**DIRECTIVE**
Scan the listing below and copy every line holding "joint".

**GIVEN MATERIAL**
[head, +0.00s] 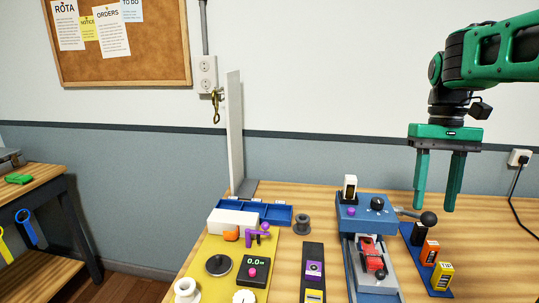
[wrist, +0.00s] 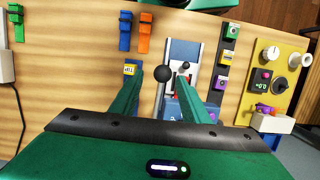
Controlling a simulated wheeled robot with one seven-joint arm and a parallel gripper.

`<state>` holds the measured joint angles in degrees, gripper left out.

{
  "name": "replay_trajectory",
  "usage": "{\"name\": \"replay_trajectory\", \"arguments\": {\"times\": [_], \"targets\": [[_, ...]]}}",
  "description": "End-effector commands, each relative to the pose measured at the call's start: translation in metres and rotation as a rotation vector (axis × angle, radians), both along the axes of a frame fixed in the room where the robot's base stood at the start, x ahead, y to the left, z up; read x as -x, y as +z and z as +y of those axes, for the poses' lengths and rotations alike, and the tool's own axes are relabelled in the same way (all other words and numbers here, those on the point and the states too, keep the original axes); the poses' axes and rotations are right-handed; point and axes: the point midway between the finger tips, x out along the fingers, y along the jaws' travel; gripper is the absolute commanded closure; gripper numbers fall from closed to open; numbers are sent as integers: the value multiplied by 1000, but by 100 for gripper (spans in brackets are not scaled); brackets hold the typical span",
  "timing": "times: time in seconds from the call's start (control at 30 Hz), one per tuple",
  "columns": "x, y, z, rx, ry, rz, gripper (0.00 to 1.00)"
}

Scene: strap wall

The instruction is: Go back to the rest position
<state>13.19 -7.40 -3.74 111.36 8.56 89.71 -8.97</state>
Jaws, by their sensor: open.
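My gripper (head: 433,182) is green with two long fingers. It is open and empty, pointing down above the right side of the wooden table in the head view. In the wrist view my gripper (wrist: 170,92) has its fingers apart, with a black ball-ended lever (wrist: 163,74) showing between and beyond them. The same lever (head: 428,218) stands below the fingers in the head view, on the right of a blue machine (head: 350,224). The fingers look apart from it.
A blue rack (head: 414,236) with orange and yellow blocks lies below right of my gripper. A yellow panel (head: 210,262) with knobs and a display is at left. A tall white board (head: 235,130) stands at the table's back left.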

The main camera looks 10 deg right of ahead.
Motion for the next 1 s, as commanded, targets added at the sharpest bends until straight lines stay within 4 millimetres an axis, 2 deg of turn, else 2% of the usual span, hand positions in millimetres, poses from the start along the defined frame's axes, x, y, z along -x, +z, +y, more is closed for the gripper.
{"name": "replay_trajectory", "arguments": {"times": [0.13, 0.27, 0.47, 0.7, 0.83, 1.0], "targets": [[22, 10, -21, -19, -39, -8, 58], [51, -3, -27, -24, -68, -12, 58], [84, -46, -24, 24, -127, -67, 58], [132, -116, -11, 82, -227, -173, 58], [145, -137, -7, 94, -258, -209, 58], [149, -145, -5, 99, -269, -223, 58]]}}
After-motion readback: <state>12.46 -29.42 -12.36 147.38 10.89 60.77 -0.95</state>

**TASK RESPONSE**
Controlling a simulated wheeled robot with one seven-joint arm and a parallel gripper.
`<state>` holds the measured joint angles in degrees, gripper left out.

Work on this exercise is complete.